IV. On next page, click on “API keys” tab, and copy your “API key” and “API secret”. (Suggestion: Do make a sticky note on desktop of these credentials)
V. Scroll down and click “Create my access token”, and copy your “Access token” and “Access token secret”.
Below is the screenshot of code you need in order to connect to live streaming of tweets on Twitter and download them on your machine.
Once you execute the code on command prompt (for windows users), you’ll witness following data flow.
Type below line to save downloaded tweets on command line.
python twitter_streaming.py > twitter_data.txt
To understand the direction of the polarity of the tournament opener, I ran the program for 2 days in regular intervals (on 13th and 14th June) to get a sizable and meaningful data sample. I could scrape text consisting 79,359 tweets of size is 450 MB in above mentioned time period.

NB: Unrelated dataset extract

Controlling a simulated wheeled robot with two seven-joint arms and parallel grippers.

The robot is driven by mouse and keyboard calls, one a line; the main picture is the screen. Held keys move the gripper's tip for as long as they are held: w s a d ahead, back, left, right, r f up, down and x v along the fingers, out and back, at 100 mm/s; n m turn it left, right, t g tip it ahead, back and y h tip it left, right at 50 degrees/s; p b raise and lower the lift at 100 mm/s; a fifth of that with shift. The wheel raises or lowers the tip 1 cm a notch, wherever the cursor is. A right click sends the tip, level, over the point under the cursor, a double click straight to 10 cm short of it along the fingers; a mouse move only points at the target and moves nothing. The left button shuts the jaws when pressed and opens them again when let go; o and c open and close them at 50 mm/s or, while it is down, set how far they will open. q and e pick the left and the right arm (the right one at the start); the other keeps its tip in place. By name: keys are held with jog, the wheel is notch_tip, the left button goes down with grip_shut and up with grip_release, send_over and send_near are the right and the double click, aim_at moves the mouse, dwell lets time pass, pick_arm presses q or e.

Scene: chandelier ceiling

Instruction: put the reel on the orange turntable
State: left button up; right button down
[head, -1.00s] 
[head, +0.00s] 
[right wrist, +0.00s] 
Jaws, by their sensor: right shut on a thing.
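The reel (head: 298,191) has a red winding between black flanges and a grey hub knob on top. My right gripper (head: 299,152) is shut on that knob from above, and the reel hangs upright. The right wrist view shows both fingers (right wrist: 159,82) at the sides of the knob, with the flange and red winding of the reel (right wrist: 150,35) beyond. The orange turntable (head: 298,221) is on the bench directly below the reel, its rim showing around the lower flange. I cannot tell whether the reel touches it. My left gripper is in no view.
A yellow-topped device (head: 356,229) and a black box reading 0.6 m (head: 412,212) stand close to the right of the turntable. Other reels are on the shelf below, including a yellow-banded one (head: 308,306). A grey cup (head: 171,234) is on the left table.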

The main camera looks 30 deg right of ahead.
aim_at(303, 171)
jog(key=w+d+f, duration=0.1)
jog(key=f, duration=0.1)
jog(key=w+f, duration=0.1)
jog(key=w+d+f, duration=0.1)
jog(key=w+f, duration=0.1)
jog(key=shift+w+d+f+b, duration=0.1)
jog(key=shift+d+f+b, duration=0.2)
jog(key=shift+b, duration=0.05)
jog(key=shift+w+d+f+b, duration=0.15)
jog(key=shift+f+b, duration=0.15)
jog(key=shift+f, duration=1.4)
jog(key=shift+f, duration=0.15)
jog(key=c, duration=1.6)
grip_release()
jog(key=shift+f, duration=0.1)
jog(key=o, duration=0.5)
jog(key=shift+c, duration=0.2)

You can extract as many insights from the raw text as the business case demands. For example.Here is the one -Languages in which tweet was written.Find Jupyter notebook for this exercise in the bottom section.
Since first encounter was between host nation Russia and opponent was Saudi Arabia I selected following keywords.
To estimate which one among these two is the favorite, targeted tweets with #RUS ,#KSA and #RUSKSA and segregated the result.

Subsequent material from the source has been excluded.